• Stated problem: Only the number is wanted: how many lines contain the string "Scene"?

• Dataset:
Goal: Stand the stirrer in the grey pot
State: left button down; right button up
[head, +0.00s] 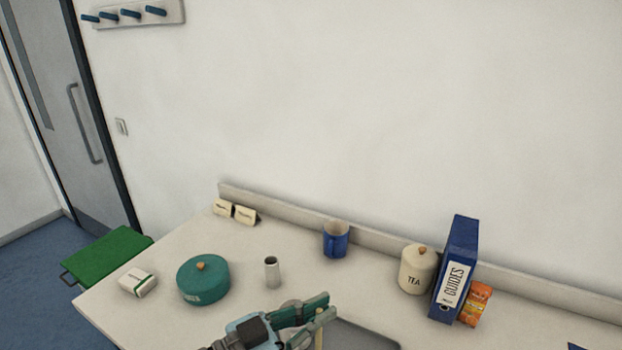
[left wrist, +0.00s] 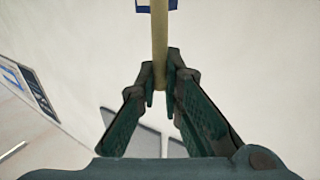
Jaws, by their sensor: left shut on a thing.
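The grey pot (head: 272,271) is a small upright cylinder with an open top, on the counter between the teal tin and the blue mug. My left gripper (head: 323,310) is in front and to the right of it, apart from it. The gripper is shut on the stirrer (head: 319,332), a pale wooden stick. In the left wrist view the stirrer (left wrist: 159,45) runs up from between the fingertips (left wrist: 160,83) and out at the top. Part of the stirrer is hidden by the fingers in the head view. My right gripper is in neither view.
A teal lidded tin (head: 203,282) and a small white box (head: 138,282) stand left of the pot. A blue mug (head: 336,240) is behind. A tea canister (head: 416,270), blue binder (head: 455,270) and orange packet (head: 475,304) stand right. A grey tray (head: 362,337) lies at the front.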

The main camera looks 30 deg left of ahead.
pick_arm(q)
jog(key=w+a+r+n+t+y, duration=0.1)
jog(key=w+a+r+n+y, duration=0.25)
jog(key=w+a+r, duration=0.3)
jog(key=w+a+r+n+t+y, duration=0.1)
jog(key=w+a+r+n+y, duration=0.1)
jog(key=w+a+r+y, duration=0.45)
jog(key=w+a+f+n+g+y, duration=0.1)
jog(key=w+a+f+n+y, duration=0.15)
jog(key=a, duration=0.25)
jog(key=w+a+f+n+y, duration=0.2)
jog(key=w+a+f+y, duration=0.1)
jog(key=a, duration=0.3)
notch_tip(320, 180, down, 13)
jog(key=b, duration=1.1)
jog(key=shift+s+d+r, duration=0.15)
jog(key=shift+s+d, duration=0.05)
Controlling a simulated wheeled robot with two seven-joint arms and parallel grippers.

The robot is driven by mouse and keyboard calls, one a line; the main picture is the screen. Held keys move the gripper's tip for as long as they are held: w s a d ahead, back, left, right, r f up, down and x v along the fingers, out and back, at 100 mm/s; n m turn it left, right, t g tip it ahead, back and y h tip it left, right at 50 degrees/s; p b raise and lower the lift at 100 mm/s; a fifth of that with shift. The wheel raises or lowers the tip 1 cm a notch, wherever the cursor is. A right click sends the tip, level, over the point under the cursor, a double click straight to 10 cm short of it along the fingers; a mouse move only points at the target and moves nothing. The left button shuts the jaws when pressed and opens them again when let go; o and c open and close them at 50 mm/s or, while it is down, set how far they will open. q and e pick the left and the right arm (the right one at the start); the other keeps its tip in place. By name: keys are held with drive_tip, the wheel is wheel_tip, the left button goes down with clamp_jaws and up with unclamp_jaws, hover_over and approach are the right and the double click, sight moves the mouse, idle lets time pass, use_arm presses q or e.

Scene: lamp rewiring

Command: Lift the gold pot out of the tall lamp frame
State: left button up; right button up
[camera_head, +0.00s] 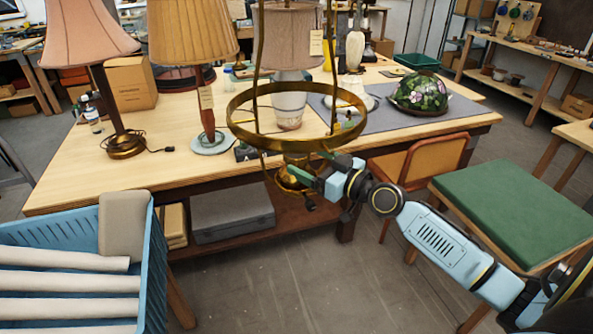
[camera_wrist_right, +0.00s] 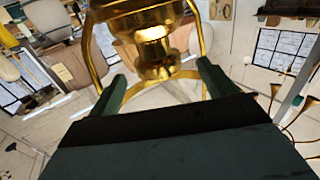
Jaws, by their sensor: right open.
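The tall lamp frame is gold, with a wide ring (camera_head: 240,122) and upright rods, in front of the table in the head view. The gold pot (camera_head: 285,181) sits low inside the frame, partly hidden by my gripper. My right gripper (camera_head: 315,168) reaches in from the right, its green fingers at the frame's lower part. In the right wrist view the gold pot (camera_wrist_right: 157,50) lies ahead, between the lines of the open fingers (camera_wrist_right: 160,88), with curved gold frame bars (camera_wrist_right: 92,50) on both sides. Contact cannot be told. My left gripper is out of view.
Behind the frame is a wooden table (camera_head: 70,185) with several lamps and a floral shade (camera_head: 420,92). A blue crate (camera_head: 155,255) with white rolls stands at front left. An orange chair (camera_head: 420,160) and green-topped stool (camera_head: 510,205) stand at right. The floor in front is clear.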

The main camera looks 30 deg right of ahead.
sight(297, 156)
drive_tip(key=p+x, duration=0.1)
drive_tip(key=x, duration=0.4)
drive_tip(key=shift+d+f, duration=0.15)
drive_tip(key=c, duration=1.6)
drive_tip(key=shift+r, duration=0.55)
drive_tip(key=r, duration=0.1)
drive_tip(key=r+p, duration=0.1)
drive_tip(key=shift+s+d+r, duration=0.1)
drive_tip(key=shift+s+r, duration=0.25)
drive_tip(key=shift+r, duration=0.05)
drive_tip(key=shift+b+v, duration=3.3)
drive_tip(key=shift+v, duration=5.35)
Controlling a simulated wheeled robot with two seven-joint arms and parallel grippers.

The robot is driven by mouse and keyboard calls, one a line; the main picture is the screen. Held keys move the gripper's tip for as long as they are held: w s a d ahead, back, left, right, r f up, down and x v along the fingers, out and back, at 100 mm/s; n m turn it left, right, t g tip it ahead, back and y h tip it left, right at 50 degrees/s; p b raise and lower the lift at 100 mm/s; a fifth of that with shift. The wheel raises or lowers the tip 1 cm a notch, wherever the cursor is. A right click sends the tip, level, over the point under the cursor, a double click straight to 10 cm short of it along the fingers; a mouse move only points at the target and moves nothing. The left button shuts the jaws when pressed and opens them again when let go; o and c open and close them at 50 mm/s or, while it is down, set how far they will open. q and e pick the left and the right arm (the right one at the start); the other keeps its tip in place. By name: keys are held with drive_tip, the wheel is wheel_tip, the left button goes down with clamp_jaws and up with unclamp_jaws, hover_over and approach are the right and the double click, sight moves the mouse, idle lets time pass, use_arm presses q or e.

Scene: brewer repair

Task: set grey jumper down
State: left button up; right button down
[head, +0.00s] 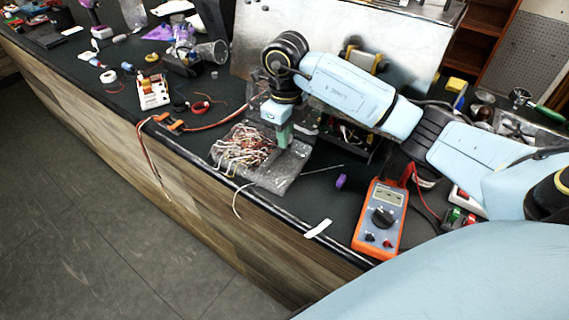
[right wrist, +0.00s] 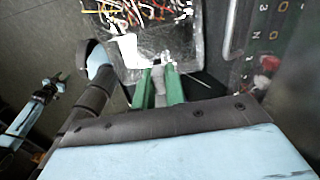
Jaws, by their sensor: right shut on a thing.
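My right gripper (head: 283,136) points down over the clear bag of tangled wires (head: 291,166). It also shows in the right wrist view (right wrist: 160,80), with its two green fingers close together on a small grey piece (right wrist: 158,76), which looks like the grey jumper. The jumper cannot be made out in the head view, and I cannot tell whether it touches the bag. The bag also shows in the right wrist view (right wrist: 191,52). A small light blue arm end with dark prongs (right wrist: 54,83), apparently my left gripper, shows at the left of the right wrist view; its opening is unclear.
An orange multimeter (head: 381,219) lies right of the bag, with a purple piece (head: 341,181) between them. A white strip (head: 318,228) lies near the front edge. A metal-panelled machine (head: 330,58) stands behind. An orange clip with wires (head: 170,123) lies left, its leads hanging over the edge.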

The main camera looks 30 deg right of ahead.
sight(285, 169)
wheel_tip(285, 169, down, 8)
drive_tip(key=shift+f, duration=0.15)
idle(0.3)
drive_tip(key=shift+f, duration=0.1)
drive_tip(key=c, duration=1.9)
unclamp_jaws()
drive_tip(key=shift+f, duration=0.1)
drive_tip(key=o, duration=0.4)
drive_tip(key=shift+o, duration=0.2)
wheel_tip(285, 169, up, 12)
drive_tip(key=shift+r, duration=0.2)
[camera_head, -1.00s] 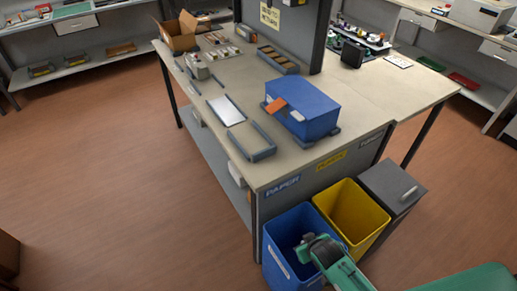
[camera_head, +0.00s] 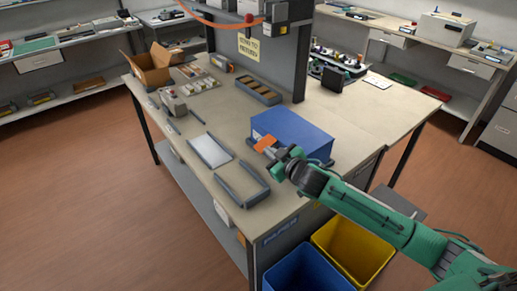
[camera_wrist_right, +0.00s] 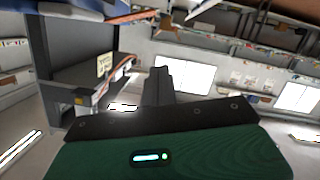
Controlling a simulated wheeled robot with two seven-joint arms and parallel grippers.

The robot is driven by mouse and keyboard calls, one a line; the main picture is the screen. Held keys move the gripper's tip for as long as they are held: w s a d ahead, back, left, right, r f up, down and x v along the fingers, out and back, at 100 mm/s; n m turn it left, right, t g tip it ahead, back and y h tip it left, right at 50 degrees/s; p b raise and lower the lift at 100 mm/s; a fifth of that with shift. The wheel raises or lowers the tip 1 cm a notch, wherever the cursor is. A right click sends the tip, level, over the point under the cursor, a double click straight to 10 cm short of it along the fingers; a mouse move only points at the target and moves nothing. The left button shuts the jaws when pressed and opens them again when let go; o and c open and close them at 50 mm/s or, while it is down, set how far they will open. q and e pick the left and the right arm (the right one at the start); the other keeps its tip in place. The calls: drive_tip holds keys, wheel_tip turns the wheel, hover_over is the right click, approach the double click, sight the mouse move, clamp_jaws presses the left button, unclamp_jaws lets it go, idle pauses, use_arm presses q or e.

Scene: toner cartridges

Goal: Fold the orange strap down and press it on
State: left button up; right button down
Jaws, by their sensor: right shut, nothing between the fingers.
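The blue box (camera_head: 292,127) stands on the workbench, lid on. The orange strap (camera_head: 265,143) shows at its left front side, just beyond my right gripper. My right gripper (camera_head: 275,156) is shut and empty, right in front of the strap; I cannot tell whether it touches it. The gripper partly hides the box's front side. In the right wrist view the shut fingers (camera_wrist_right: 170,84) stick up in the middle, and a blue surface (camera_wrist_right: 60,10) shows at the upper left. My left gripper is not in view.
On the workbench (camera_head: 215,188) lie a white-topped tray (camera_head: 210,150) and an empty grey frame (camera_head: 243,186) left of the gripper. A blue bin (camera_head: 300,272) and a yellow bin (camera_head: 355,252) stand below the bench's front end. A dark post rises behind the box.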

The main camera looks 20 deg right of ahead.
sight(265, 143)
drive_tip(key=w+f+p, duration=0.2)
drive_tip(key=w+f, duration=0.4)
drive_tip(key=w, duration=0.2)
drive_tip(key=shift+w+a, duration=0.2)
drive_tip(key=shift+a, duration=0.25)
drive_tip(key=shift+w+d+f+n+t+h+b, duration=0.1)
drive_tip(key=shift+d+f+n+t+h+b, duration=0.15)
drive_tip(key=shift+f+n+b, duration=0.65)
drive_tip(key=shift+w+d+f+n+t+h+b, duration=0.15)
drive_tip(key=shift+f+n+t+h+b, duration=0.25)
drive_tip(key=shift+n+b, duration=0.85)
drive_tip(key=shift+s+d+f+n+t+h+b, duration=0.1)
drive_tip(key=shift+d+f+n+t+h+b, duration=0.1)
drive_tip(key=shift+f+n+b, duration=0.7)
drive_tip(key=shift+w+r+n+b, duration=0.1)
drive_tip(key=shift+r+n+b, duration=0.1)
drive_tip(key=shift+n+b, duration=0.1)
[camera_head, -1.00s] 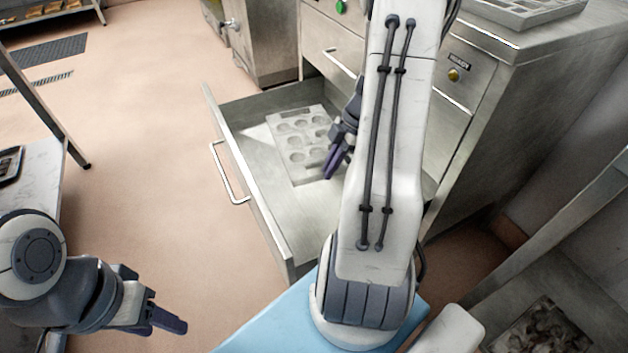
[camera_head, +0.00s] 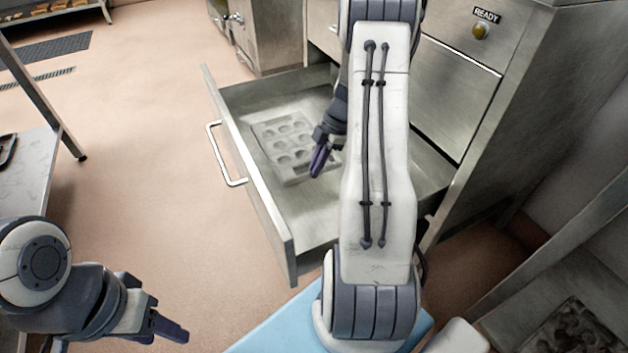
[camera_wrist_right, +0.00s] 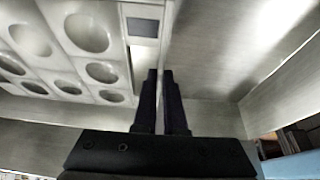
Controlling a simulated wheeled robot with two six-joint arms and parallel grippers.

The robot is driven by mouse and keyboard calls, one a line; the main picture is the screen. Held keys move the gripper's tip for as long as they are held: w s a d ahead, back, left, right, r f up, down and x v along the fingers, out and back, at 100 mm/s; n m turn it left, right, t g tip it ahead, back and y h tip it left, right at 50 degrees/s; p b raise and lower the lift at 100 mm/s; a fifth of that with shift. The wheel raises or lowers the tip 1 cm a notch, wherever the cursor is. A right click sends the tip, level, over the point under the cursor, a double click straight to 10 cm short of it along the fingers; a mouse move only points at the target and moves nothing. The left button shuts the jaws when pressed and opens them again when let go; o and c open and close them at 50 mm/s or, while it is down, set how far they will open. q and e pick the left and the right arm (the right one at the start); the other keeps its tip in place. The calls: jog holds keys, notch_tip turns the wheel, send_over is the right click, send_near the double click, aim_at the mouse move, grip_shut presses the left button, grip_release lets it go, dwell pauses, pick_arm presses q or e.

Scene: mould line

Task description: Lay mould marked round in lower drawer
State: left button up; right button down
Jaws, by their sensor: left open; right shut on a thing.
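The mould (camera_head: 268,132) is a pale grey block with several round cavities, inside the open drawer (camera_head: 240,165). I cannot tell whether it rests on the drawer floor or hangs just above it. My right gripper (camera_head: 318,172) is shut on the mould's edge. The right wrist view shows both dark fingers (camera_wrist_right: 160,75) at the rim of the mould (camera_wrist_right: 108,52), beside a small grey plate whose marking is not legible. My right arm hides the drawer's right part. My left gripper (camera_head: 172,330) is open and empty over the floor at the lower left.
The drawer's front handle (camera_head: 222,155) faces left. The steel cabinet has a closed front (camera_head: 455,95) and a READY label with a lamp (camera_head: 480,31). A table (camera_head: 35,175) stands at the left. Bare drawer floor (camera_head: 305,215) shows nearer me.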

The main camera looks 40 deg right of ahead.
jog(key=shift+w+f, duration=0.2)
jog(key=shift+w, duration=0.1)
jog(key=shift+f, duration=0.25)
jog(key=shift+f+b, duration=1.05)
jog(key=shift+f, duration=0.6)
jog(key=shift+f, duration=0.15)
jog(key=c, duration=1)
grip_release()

• Correct response: 4